## WRITTEN TASK
Print each line exactly as it is given.

Saved data entries:
————
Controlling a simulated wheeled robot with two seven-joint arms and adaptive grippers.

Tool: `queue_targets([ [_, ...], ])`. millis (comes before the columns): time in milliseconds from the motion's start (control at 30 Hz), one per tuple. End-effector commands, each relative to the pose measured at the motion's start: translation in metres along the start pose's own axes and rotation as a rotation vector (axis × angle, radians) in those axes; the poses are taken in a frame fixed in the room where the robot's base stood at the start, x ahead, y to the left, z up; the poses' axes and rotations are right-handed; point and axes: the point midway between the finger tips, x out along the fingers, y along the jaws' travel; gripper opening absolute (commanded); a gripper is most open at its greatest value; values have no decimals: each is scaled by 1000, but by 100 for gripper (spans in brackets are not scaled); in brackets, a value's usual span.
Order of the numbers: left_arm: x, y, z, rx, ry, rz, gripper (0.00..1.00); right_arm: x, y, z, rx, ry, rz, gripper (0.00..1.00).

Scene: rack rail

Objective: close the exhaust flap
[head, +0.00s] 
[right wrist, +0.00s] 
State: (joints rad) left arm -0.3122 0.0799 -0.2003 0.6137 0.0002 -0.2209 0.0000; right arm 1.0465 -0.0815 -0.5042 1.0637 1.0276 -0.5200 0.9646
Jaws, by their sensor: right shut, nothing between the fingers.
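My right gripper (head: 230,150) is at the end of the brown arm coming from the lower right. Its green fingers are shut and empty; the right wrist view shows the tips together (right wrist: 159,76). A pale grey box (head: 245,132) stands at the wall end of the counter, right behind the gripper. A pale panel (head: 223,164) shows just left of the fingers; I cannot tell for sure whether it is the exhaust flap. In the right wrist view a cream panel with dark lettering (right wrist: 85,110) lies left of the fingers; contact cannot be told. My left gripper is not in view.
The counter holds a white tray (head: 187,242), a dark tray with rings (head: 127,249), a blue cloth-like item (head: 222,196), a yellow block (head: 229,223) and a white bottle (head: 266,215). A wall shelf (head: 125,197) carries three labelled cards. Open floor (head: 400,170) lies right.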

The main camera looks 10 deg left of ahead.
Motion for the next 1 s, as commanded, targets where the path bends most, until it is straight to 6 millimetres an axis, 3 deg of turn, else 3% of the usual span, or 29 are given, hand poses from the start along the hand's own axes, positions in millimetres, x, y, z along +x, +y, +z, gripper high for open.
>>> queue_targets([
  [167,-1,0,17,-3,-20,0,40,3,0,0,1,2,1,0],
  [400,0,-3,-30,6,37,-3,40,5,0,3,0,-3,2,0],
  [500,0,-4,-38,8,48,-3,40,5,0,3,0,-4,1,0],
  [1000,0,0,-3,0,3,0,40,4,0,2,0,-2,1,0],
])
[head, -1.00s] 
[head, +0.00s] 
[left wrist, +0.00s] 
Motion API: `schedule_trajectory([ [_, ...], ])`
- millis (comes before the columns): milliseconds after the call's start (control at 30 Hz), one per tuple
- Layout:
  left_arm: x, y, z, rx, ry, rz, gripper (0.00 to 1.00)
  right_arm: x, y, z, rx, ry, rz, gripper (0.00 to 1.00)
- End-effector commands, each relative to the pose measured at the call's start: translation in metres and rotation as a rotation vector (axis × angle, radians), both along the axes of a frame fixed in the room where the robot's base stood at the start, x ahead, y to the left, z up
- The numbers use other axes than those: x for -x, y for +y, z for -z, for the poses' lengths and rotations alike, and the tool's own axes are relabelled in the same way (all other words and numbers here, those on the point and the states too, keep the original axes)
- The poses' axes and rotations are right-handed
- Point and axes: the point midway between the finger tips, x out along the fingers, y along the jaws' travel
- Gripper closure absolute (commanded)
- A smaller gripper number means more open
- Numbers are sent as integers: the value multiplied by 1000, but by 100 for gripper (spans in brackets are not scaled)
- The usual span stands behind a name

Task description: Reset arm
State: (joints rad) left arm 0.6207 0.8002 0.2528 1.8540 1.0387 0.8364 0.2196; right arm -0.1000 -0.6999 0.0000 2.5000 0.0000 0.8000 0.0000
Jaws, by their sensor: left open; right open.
————
## EXERCISE ANSWER
Controlling a simulated wheeled robot with two seven-joint arms and adaptive grippers.

Tool: `queue_targets([ [_, ...], ])`. millis (comes before the columns): time in milliseconds from the motion's start (control at 30 Hz), one per tuple. End-effector commands, each relative to the pose measured at the motion's start: translation in metres along the start pose's own axes and rotation as a rotation vector (axis × angle, radians) in those axes; the poses are taken in a frame fixed in the room where the robot's base stood at the start, x ahead, y to the left, z up; the poses' axes and rotations are right-handed; point and axes: the point midway between the finger tips, x out along the fingers, y along the jaws' travel; gripper opening absolute (commanded); a gripper is most open at its greatest value; values have no decimals: each is scaled by 1000, but by 100 for gripper (spans in brackets are not scaled); in brackets, a value's usual span.
Order of the numbers: left_arm: x, y, z, rx, ry, rz, gripper (0.00..1.00); right_arm: x, y, z, rx, ry, rz, gripper (0.00..1.00).

Scene: rack rail

Objective: close the exhaust flap
[head, +0.00s] 
[right wrist, +0.00s] 
State: (joints rad) left arm -0.3122 0.0799 -0.2003 0.6137 0.0002 -0.2209 0.0000; right arm 1.0465 -0.0815 -0.5042 1.0637 1.0276 -0.5200 0.9646
Jaws, by their sensor: right shut, nothing between the fingers.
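My right gripper (head: 230,150) is at the end of the brown arm coming from the lower right. Its green fingers are shut and empty; the right wrist view shows the tips together (right wrist: 159,76). A pale grey box (head: 245,132) stands at the wall end of the counter, right behind the gripper. A pale panel (head: 223,164) shows just left of the fingers; I cannot tell for sure whether it is the exhaust flap. In the right wrist view a cream panel with dark lettering (right wrist: 85,110) lies left of the fingers; contact cannot be told. My left gripper is not in view.
The counter holds a white tray (head: 187,242), a dark tray with rings (head: 127,249), a blue cloth-like item (head: 222,196), a yellow block (head: 229,223) and a white bottle (head: 266,215). A wall shelf (head: 125,197) carries three labelled cards. Open floor (head: 400,170) lies right.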

The main camera looks 10 deg left of ahead.
Motion for the next 1 s, as commanded, targets where the path bends most, until it is straight to 6 millimetres an axis, 3 deg of turn, else 3% of the usual span, or 29 are given, hand poses from the start along the hand's own axes, positions in millimetres, x, y, z along +x, +y, +z, gripper high for open.
>>> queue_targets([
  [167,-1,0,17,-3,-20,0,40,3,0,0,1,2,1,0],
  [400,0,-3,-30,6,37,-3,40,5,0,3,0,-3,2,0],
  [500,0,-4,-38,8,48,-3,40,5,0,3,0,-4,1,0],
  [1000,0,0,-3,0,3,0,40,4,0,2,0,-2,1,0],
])
[head, -1.00s] 
[head, +0.00s] 
[left wrist, +0.00s] 
Motion API: `schedule_trajectory([ [_, ...], ])`
- millis (comes before the columns): milliseconds after the call's start (control at 30 Hz), one per tuple
- Layout:
  left_arm: x, y, z, rx, ry, rz, gripper (0.00 to 1.00)
  right_arm: x, y, z, rx, ry, rz, gripper (0.00 to 1.00)
- End-effector commands, each relative to the pose measured at the call's start: translation in metres and rotation as a rotation vector (axis × angle, radians), both along the axes of a frame fixed in the room where the robot's base stood at the start, x ahead, y to the left, z up
- The numbers use other axes than those: x for -x, y for +y, z for -z, for the poses' lengths and rotations alike, and the tool's own axes are relabelled in the same way (all other words and numbers here, those on the point and the states too, keep the original axes)
- The poses' axes and rotations are right-handed
- Point and axes: the point midway between the finger tips, x out along the fingers, y along the jaws' travel
- Gripper closure absolute (commanded)
- A smaller gripper number means more open
- Numbers are sent as integers: the value multiplied by 1000, but by 100 for gripper (spans in brackets are not scaled)
- The usual span stands behind a name

Task description: Reset arm
State: (joints rad) left arm 0.6207 0.8002 0.2528 1.8540 1.0387 0.8364 0.2196; right arm -0.1000 -0.6999 0.0000 2.5000 0.0000 0.8000 0.0000
Jaws, by their sensor: left open; right open.

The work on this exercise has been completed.